→ **Goal**: Give the data again exactly, from its opening line through the line in which "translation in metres" appears.

→ **Data in this exercise**:
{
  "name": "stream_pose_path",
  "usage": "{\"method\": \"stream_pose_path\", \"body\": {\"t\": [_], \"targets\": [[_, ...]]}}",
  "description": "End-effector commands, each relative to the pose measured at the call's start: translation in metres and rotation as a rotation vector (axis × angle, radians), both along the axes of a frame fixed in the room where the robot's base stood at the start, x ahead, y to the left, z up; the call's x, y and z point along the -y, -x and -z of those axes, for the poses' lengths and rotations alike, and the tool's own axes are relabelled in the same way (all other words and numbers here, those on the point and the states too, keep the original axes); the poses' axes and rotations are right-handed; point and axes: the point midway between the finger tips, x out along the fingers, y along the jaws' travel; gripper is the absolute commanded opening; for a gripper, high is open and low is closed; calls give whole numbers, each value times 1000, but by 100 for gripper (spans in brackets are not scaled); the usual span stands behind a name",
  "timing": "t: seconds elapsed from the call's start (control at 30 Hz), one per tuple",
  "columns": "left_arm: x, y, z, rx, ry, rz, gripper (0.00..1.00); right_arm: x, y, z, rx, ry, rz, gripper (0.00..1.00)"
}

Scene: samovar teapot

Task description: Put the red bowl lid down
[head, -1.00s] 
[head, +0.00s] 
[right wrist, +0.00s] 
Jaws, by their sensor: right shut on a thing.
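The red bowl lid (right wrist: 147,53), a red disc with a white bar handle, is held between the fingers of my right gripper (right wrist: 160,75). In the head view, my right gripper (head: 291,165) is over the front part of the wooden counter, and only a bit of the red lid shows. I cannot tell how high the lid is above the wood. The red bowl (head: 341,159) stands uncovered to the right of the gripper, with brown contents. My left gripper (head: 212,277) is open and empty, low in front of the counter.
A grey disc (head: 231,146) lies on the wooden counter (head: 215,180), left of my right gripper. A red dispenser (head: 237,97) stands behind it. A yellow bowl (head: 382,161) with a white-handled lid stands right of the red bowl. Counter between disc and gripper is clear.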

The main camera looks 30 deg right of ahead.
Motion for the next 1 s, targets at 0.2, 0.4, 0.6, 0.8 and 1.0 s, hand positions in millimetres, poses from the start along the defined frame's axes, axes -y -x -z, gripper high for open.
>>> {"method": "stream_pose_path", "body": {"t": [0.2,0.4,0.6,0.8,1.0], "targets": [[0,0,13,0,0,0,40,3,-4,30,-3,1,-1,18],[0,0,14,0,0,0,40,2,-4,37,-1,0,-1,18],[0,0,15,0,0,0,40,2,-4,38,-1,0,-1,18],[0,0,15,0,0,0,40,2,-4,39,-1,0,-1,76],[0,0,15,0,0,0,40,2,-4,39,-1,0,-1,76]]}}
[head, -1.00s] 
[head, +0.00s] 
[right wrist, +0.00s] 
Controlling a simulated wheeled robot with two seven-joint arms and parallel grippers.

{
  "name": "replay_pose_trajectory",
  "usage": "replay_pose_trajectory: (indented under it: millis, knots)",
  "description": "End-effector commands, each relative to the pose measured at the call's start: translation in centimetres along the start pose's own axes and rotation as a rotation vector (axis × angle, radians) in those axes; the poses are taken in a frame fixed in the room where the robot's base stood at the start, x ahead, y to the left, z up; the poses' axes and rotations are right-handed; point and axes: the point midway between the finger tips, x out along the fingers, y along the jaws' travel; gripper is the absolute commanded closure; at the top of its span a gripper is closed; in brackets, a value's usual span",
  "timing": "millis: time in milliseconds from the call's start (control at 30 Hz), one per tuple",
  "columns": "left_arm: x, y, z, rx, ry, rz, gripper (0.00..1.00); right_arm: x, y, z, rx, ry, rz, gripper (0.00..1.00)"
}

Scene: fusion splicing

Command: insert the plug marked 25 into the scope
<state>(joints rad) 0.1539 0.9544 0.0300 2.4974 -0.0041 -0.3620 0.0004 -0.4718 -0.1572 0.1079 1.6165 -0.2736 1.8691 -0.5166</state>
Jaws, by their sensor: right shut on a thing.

→ **Task solution**:
{
  "name": "stream_pose_path",
  "usage": "{\"method\": \"stream_pose_path\", \"body\": {\"t\": [_], \"targets\": [[_, ...]]}}",
  "description": "End-effector commands, each relative to the pose measured at the call's start: translation in metres and rotation as a rotation vector (axis × angle, radians), both along the axes of a frame fixed in the room where the robot's base stood at the start, x ahead, y to the left, z up; the call's x, y and z point along the -y, -x and -z of those axes, for the poses' lengths and rotations alike, and the tool's own axes are relabelled in the same way (all other words and numbers here, those on the point and the states too, keep the original axes); the poses' axes and rotations are right-handed; point and axes: the point midway between the finger tips, x out along the fingers, y along the jaws' travel; gripper is the absolute commanded opening; for a gripper, high is open and low is closed; calls give whole numbers, each value times 1000, but by 100 for gripper (spans in brackets are not scaled); the usual span stands behind a name",

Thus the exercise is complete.